After coming home one day, I put my bags down and went to go and say “Hello” to Drifter, my Blue-fronted Amazon. But, when I approached his cage he began flapping his wings and screaming frantically, and I knew something was wrong. When I took a closer look he had caught his leg ring in the clasp of one of his parrot toys.

This is the clasp, you thread the nut onto, to tighten it up and attach the toy to the cage, which all parrot toys have.

He had obviously been playing with it, undone it and somehow managed to get it caught between his leg and his ring. The clasp had then turned upside down, so the nut was at the top, and without turning the whole thing round, Drifter was trapped.

I grabbed a towel to cover him up, as he was flapping and swinging about in his cage in a panic. I was concerned he may break his leg or do some real harm to himself. I held him against the cage bars to keep him still, talked quietly to him and tried to calm him down.

Then I had to quickly think how on earth I was going to get this undone, with not much space to do it in, and remove the clasp from the cage. My head was spinning. Do I ring the vet and ask him to come out? No, he would take too long. I had to find a way to free Drifter, and quickly.

Luckily I was not home alone and my son grabbed some cutters. He couldn’t cut the clasp off, but he did manage to cut the bottom of the chain off, and we were able to unthread all the toys, so only the chain was left hanging down. I then managed to undo the clasp from the cage bars and at least free Drifter from the cage.

I wrapped my parrot back up in the towel again, he was panting hard and I knew I had to work quickly to try and avoid any more stress. I held his leg gently while my son unhooked the clasp from his ring. He was free!

Sighing with relief, I talked quietly to him and tried to reassure him. I placed him on the floor of his cage so he could get his breath back and calm down.

Drifter had bitten me several times during the ordeal which was totally understandable, and although very painful, I knew he did not mean to. I went into the kitchen and got the box of plasters out. My hands were shaking and my heart was still pounding through panic and worry. I just hoped he was going to be okay.

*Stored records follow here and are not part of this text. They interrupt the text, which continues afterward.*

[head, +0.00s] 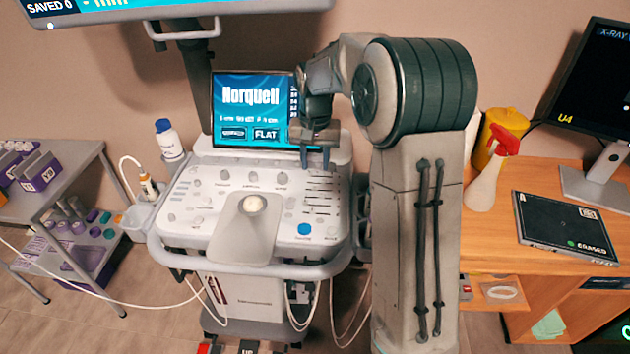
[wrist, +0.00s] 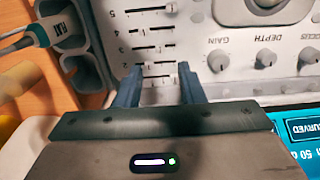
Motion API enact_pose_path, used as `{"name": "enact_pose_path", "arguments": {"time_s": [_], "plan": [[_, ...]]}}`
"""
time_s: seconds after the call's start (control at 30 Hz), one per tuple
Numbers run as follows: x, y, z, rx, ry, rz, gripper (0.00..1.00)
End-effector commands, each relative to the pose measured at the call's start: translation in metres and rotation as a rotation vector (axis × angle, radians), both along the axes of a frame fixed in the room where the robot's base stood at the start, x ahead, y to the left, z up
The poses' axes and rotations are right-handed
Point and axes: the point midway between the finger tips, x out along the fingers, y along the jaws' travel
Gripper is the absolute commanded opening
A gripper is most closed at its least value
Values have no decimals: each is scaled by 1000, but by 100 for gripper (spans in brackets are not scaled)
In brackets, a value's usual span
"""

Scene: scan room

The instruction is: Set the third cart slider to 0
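The ultrasound cart (head: 205,225) has a light grey console with a block of horizontal sliders (head: 322,190) at its upper right. My gripper (head: 315,160) is over the console's back right edge. In the wrist view my gripper (wrist: 160,72) is open and empty, its two fingers apart on either side of the slots nearest me. Whether the fingertips touch the panel is unclear.
The cart's screen (head: 250,105) stands behind the console. Knobs (wrist: 217,62) lie beside the sliders in the wrist view. A probe (wrist: 50,30) sits in a side holder. A wooden desk (head: 490,240) with a spray bottle (head: 490,175) and black panel (head: 565,225) is at right.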

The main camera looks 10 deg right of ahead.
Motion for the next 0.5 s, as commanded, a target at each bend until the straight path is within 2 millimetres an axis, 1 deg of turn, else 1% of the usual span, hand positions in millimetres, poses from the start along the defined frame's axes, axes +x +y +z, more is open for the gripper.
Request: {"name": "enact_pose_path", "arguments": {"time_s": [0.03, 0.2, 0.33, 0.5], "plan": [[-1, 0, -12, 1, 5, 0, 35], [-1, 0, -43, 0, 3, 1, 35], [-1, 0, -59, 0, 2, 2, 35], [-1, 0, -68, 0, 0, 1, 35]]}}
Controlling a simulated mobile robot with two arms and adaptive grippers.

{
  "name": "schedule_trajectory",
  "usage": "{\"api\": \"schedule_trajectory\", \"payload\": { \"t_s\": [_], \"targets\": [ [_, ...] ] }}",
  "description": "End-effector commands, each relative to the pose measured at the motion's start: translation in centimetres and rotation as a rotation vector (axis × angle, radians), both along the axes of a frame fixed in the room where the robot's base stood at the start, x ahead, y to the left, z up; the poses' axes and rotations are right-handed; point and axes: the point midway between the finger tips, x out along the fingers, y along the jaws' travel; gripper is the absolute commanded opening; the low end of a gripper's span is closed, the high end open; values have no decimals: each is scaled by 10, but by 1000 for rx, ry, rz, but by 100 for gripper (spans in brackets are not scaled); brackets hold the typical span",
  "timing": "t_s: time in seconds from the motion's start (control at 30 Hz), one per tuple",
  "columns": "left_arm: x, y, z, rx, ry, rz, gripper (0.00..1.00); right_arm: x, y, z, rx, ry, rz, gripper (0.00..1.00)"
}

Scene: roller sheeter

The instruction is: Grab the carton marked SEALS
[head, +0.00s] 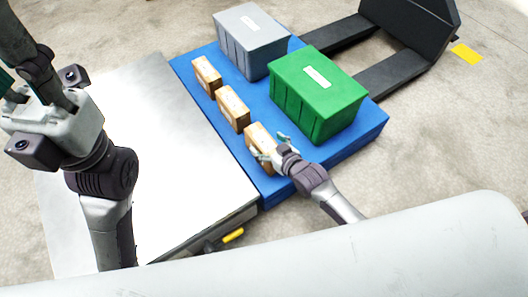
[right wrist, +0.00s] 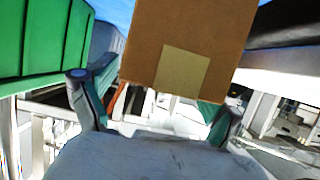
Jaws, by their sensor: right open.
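Three small brown cartons stand in a row on the blue pallet: a far one (head: 207,76), a middle one (head: 233,108) and a near one (head: 259,138). Their markings are too small to read, so I cannot tell which says SEALS. My right gripper (head: 270,147) is open at the near carton, its fingers at either side. In the right wrist view this carton (right wrist: 190,25), with a plain tan label, stands between and beyond the open fingers (right wrist: 155,100). My left gripper (head: 50,125) is at the left edge, away from the cartons; its fingers are mostly hidden.
A green bin (head: 318,100) stands close to the right of the near carton, and a grey bin (head: 250,45) behind it. Both are on the blue pallet (head: 375,118). A bare metal table (head: 150,150) lies left of the cartons. Dark forks (head: 385,80) stick out beyond the pallet.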

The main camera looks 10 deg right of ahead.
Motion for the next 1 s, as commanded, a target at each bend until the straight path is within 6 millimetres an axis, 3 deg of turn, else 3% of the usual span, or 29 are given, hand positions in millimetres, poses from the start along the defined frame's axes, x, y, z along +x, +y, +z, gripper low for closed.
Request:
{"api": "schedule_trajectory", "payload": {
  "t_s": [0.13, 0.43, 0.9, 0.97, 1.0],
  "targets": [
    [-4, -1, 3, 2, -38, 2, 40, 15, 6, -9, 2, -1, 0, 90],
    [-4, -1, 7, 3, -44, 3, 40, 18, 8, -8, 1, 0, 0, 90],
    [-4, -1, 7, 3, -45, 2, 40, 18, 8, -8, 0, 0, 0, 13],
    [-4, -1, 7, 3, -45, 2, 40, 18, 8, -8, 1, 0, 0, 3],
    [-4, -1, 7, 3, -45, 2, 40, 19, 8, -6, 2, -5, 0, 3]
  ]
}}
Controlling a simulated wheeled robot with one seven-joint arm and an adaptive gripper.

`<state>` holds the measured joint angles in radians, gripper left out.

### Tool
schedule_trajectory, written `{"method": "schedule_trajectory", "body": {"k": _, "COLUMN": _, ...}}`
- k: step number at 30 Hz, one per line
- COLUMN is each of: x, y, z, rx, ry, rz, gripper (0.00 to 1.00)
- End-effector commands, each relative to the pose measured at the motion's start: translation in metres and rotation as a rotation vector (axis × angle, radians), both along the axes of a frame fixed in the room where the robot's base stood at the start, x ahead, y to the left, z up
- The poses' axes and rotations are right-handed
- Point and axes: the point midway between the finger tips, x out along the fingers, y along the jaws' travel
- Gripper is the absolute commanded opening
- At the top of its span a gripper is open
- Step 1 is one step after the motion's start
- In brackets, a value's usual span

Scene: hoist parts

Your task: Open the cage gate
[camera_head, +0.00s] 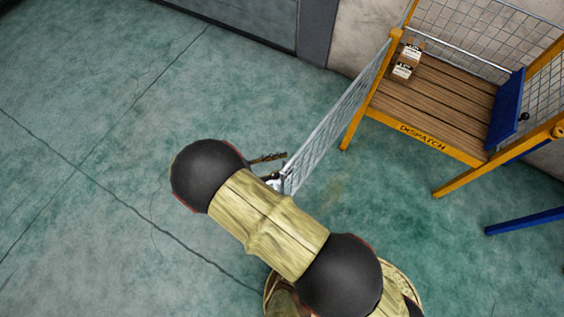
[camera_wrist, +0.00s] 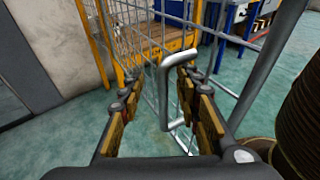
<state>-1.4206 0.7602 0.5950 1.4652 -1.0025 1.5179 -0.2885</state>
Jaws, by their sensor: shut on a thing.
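The cage gate (camera_head: 337,117) is a grey wire-mesh panel, seen nearly edge-on in the head view. It stands swung out from the yellow cage frame (camera_head: 357,119), so the front of the cage is open. In the wrist view the gate's grey tube frame (camera_wrist: 262,75) and its bent silver handle (camera_wrist: 163,100) show close up. My gripper (camera_wrist: 160,76) is shut on the handle, with a finger on each side of it. In the head view my gripper (camera_head: 272,177) is at the gate's free end, partly hidden by my arm.
The cage has a plank floor (camera_head: 440,100) and a front rail marked "DISPATCH". Small labelled boxes (camera_head: 404,68) sit at its back left, and a blue panel (camera_head: 506,108) stands at its right. A blue bar (camera_head: 525,221) lies right of the cage. Green floor left of the gate is clear.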

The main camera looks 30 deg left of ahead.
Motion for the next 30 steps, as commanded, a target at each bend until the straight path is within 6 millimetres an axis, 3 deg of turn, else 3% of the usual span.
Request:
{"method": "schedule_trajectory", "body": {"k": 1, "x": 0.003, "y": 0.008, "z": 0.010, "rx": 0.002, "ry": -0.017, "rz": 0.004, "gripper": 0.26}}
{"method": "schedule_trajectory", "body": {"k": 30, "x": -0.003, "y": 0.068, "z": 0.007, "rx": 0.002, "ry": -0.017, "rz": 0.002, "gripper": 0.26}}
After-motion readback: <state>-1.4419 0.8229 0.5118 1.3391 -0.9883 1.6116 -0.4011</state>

After resting for 20 minutes, Drifter managed to get up onto his perch. I telephoned the Parrots magazine Helpline and asked for some advice and they were brilliant. They said to check his feet to see if they were the same temperature. If one was hot there could be a problem, but luckily they were both the same. Even so, they advised me to keep a close eye on him just to make sure.

Later, I mashed some banana for him, and he took it from me without hesitation, as though nothing had happened! My baby Drifter was okay!

He couldn’t put his foot down on the perch for about a day, but now he is back to his usual self, chatting and singing away.

I have now changed all the toys’ clasps over to large chunky thick ones that will not fit between his leg and ring. All the clasps now do up outside his cage and are over two bars for safety. After this I am also considering taking his ring off.

The toy in question was designed for African Greys and Amazons and had a small thin clasp, but I would never in a million years have dreamt this could happen.

I would just like to make everyone aware that accidents can happen so easily. Please check your parrot’s toys and ensure they have large chunky clasps that do not fit through a leg ID ring. Our intelligent parrots will undo anything!